01. September 2005
WAKE OF THE FLOOD
For a time in the 19th century, New Orleans was the most cosmopolitan city in the world. People from Africa, the Carribean, Europe, Asia and elsewhere were crammed in to compact neighborhoods to live next to one another. There wasn't even room for widespread self-segregation. (This was before New York became the quintessential melting pot of the US.) There was such an abrupt fusion of culture and custom in the Big Easy-- the likes of which had never been seen before.
The Mississippi Delta was the birthplace of the blues, which is the mother of all contemporary music. The Creoles in New Orleans, of African and French origin, were considered equal to the whites, and therefore privy to instruction in the classical European music tradition. But something happened along the way and suddenly anyone with any skin tone other than white became black. So when these musicians took their classical styles and mixed with the Black blues players...ragtime, and then Jazz were born. And it was born in this city between Lake Ponchartrain and the Mississippi river. Something beautiful spawned from from Intolerance--and it was here, in this port city, in the Great State of Louisiana...with it's Napoleonic Code and Parishes. The home of Culture for a burgeoning America.

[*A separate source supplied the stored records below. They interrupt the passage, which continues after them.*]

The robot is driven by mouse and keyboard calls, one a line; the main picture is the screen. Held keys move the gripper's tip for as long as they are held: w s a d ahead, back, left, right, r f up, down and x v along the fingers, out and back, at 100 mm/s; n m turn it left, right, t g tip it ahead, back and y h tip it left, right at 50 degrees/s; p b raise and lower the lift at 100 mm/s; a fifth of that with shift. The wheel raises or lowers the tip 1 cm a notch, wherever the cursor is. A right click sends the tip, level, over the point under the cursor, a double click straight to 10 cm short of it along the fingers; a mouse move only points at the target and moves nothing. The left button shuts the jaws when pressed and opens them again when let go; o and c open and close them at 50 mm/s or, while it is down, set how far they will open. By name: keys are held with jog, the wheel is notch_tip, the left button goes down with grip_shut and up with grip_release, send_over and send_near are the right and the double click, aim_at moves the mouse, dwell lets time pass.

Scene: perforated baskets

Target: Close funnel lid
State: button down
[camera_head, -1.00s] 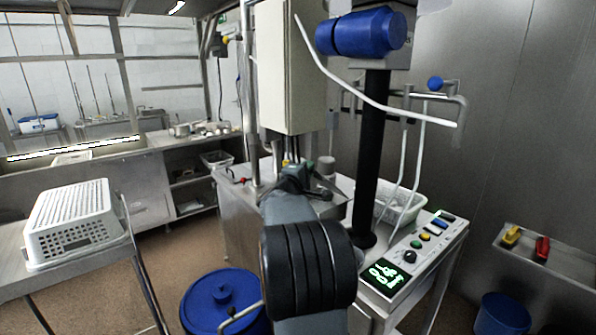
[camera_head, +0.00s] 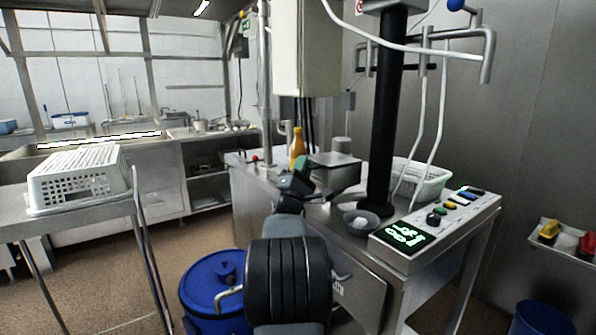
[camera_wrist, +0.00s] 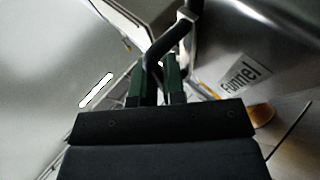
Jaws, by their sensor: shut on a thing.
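My gripper (camera_head: 303,172) is at the metal funnel box (camera_head: 333,162) on the steel counter; its dark and green end shows at the box's left side. In the wrist view, my gripper's green fingers (camera_wrist: 160,72) are shut on a dark bar-like handle (camera_wrist: 172,42) that runs up to a pale joint. A "Funnel" label (camera_wrist: 246,80) sits on the metal surface right of the fingers. A broad grey metal surface fills the left of that view. I cannot tell for sure which panel is the lid, or its angle.
An orange bottle (camera_head: 298,145) stands behind my gripper. A blue barrel (camera_head: 212,295) stands on the floor left of my arm. A white basket (camera_head: 78,182) sits on the left table.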

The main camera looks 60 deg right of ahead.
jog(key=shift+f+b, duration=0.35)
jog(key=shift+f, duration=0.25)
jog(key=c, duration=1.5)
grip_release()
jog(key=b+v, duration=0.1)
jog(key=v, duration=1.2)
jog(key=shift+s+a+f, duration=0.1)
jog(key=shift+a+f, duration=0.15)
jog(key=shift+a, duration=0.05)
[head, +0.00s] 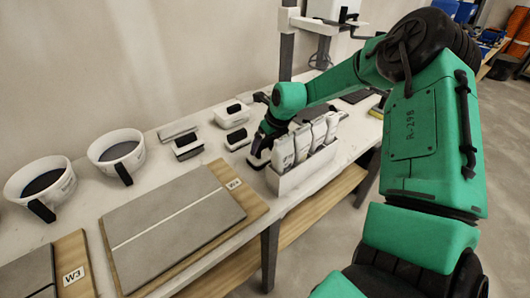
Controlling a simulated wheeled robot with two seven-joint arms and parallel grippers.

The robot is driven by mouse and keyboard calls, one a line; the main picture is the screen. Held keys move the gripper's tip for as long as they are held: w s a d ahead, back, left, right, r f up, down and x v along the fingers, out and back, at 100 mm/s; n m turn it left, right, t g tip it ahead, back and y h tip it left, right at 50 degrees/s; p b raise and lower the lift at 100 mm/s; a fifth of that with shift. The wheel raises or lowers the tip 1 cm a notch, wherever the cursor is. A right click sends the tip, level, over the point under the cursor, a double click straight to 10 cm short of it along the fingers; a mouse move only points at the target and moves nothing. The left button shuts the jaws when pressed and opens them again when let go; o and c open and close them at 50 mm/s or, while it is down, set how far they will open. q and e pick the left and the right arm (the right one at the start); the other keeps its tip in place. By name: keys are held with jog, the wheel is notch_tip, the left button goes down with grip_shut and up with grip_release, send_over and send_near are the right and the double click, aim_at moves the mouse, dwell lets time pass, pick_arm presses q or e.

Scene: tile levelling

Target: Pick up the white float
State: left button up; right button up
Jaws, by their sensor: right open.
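Several small pale blocks with black handles lie on the bench, and I cannot tell for sure which is the white float. One pale float-like block (257,161) sits by the white box, just under my right gripper (261,148). My right gripper points down over it, open, and its fingers partly hide it. I cannot tell whether they touch it. My left gripper is not in view.
A white box (300,177) holding several upright packets stands right of the gripper. Two white buckets (117,147) stand at the left. Grey tiles on a wooden board (243,190) cover the front. A post (286,55) rises behind. My right arm hides part of the bench.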

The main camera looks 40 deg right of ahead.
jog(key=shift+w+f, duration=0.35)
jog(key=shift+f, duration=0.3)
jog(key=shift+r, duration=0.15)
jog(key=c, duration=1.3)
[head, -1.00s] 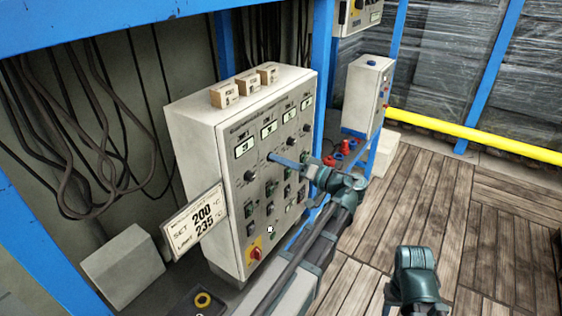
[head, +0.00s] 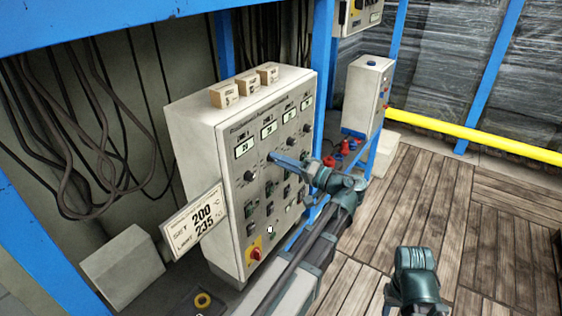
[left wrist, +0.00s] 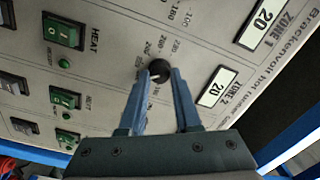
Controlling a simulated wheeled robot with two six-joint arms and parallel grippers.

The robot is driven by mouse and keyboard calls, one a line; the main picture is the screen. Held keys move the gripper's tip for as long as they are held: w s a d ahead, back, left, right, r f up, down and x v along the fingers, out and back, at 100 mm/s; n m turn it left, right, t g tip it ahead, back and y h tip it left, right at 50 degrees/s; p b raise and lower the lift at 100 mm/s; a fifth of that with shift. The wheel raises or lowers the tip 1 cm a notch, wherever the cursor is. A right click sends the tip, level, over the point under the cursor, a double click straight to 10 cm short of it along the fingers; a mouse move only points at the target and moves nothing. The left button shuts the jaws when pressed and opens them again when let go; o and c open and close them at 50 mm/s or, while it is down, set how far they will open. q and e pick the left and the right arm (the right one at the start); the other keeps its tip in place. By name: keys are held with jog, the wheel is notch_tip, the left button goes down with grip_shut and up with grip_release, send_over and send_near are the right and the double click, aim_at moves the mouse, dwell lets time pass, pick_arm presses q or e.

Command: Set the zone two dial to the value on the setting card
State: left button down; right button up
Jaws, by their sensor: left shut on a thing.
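The zone 2 dial is a small black knob (left wrist: 159,68) on a pale control panel (head: 205,160), with a printed number scale around it. My left gripper (head: 273,157) reaches it from the right, its two blue fingers shut on the knob's sides. In the head view the gripper hides the knob. I cannot read for sure which number the dial points to. The zone 2 display (left wrist: 217,88) reads 20. The setting card (head: 194,222) at the panel's left side reads SET 200 °C and LIMIT 235 °C. My right gripper's fingers do not show.
The zone 1 dial (head: 250,176) is nearby on the panel, with green switches (left wrist: 64,31) below the dials. A red and yellow main switch (head: 255,252) is at the bottom. Several small blocks (head: 246,83) stand on top. Cables hang at left. Wooden floor at right is clear.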

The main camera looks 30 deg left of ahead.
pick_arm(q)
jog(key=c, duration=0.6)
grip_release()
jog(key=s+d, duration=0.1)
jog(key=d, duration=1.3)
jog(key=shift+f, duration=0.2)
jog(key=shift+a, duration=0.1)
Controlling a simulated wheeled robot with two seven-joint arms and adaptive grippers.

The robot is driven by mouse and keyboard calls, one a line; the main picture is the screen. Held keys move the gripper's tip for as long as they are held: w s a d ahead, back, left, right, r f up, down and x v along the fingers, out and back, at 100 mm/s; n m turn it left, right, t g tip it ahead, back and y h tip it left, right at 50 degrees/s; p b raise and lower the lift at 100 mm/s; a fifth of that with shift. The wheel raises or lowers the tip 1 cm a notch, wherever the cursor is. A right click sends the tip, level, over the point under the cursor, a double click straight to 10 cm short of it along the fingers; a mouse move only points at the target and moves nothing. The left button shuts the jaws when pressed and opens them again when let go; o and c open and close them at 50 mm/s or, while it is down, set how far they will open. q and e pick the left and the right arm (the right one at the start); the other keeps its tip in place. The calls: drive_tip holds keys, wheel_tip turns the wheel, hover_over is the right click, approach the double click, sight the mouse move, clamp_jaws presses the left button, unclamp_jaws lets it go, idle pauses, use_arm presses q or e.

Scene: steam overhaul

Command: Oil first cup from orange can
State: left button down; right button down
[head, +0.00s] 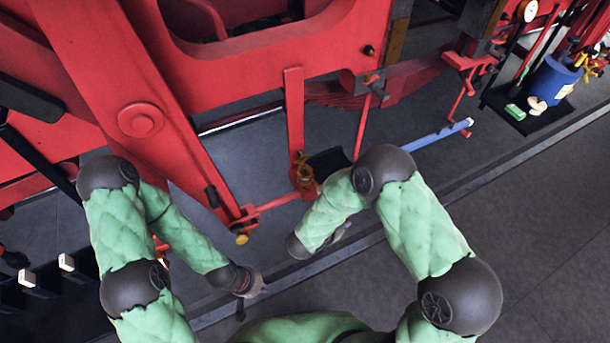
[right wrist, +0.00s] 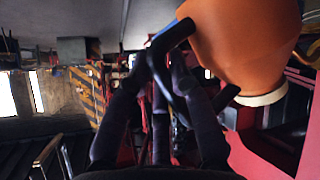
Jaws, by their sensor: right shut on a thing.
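The orange can (right wrist: 245,40) fills the upper right of the right wrist view, with a pale rim at its lower end and a black handle (right wrist: 160,65). My right gripper (right wrist: 158,90) is shut on this handle, with dark fingers around it. In the head view my forearm hides most of that gripper, and I cannot make out the can there. A small brass-coloured fitting (head: 302,170) sits on a red upright above my right forearm; I cannot tell if it is the first cup. A yellow knob-like part (head: 242,239) is lower left. My left gripper (head: 250,284) is apart from both; its opening is unclear.
Red locomotive framework (head: 135,110) with rods fills the upper left. A blue bar (head: 437,134) lies to the right. A blue bucket (head: 552,82) stands on a dark mat at the far right, near a green item (head: 515,112). The grey floor at lower right is clear.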

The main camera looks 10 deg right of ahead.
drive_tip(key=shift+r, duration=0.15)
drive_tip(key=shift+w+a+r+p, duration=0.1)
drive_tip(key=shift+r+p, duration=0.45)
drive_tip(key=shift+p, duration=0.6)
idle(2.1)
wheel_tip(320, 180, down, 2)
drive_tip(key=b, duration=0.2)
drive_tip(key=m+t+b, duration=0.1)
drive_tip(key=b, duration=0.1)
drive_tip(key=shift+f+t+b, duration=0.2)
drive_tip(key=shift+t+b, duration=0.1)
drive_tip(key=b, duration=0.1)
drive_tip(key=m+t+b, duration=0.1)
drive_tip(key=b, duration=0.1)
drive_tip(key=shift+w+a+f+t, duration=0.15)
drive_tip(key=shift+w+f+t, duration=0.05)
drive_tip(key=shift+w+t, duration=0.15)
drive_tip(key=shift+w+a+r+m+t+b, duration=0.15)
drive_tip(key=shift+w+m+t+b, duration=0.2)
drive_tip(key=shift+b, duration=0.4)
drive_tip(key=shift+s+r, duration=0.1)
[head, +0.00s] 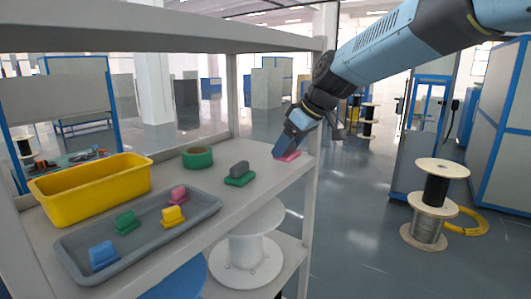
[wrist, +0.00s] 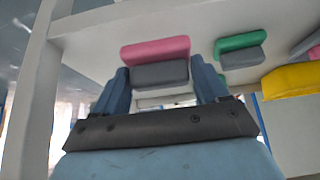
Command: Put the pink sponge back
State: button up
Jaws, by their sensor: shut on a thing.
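The pink sponge (head: 288,156) is at the right end of the shelf board, with its pink base on or just above the surface; I cannot tell which. In the wrist view the pink sponge (wrist: 155,50) shows a grey block on its pink part. My gripper (head: 281,148) points down at it from the upper right. In the wrist view my gripper (wrist: 161,76) has its two blue fingers on either side of the grey block, shut on it. The fingers partly hide the sponge in the head view.
A green sponge with a grey block (head: 239,175) lies to the left on the shelf (head: 222,212), then green tape (head: 197,157). A grey tray (head: 150,242) holds pink, yellow, green and blue pieces. A yellow bin (head: 92,190) stands behind it. A shelf post (head: 318,130) is close by.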

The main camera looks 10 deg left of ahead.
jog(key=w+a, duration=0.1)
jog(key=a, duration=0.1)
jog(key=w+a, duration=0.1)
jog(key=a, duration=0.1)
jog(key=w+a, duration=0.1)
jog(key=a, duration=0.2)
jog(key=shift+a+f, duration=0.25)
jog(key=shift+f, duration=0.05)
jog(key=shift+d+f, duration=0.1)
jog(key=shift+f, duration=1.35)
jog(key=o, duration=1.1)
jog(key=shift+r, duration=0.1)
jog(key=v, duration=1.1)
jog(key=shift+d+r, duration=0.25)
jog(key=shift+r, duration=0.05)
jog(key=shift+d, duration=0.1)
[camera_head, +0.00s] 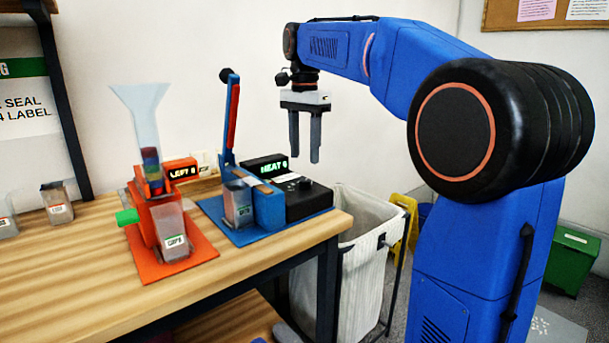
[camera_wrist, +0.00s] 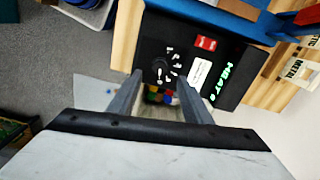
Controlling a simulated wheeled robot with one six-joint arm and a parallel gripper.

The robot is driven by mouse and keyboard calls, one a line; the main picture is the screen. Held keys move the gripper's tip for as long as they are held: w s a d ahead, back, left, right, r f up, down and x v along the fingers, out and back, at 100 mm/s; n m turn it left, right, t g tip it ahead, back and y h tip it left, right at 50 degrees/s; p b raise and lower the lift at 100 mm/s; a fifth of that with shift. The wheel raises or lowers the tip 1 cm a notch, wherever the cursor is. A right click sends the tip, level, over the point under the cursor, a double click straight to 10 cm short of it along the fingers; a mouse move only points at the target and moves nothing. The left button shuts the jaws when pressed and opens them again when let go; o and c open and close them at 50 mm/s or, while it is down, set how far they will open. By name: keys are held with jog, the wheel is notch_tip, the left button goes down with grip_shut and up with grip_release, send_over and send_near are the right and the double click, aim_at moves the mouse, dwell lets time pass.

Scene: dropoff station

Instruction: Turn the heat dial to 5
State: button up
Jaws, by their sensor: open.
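The heat dial (camera_head: 303,183) is a small dark knob on top of the black heat box (camera_head: 310,203), at the right end of the blue sealer station. In the wrist view the dial (camera_wrist: 159,66) shows with white marks around it, between and beyond my fingertips. A lit green display (camera_head: 267,169) reads HEAT with a digit too small to read surely. My gripper (camera_head: 304,158) is open and empty, pointing down above the box, apart from the dial. Its fingers also show in the wrist view (camera_wrist: 160,78).
The blue lever (camera_head: 231,120) stands upright left of the box, beside a clear cup (camera_head: 238,203). An orange station with a funnel (camera_head: 142,110) is further left. A white hamper (camera_head: 350,240) stands past the table's right edge. The air above the box is clear.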

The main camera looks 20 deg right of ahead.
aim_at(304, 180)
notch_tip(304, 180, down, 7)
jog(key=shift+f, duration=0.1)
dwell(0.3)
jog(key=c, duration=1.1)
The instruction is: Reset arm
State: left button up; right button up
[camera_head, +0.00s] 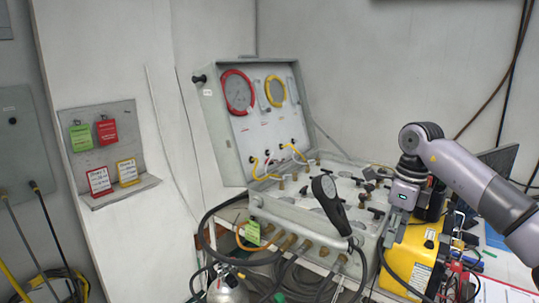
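My right arm comes in from the right and bends down over the right side of the air panel. My right gripper (391,234) points down between the panel's right edge and a yellow case; its fingers are small and dark here, and I cannot tell whether they are open or shut. The air panel (290,215) is a grey case with its lid (250,125) open upright. My left gripper is not in view.
A yellow case (412,258) with cables stands right of the panel. A black round-headed object (328,192) rises at the panel's front. Hoses (262,258) hang from the front edge. A wall plate (104,140) at left carries red, green and yellow tags.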

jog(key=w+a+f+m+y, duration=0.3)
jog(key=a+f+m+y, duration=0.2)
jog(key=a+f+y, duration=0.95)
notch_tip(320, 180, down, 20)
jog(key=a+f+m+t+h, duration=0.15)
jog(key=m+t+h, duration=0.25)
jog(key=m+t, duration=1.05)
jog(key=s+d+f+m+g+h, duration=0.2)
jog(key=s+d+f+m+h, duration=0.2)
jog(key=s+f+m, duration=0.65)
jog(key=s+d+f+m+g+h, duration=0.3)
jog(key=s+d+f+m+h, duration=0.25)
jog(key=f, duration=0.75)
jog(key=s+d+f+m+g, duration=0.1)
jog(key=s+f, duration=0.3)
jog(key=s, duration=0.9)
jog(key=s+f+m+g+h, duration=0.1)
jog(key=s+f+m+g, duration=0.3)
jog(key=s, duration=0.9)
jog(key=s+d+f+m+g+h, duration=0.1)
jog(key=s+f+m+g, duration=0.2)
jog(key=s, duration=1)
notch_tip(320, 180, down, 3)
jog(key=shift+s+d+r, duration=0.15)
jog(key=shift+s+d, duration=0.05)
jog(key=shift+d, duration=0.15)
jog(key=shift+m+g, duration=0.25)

True, the New Orleans of the 21st century was never perfect, hell it was always dangerous (and coincidentally exciting) but never perfect at any time. But what city is? But as a Native Louisianian, it sorrows me beyond words regard the destruction this city has faced in the last few days, and the suffering it's inhabitants (as well as those who live along the Gulf Coast) have had to endure. I spent much time from New Orleans to Slidell to Gulfport and Biloxi, and all along the Gulf Coast to Mississippi and Alabama, and was awestruck to see places I had known so well inihilated by the unprecedented destructive whims of Mother Nature.
This year started off with yet another example of Mother Nature's fury, an unforseen tsunami. Wiping away businesses and homes and lives in the hundreds of thousands (if not millions). This time the menace had a name, and that name was Katrina. No words can be of any solace at a time such as this and perhaps the only thing that can be of any comfort is the eternal nature of the Human Will to triumph over catastrophe. To have enough hope and faith to perservere, to overcome the painful obstacles that lie ahead. To band together as brothers and sisters and take refuge in the fact that above all, through trials and tribulations--the interminable Human Spirit will carry on.
With 80 per cent or so of the city of New Orleans underwater, a full evacuation called for, and virtually endless destruction...I simply hope that the loss of life will be minimized, and suffering ended as quickly as possible. The Army Corps of Engineers failed to plug breaches in the levies, and there wasn't enough National Guardsmen to go around since most of them are in Iraq. Let's just hope priorities will be realized in a timely manner, and the survivors can be aided with food and shelter.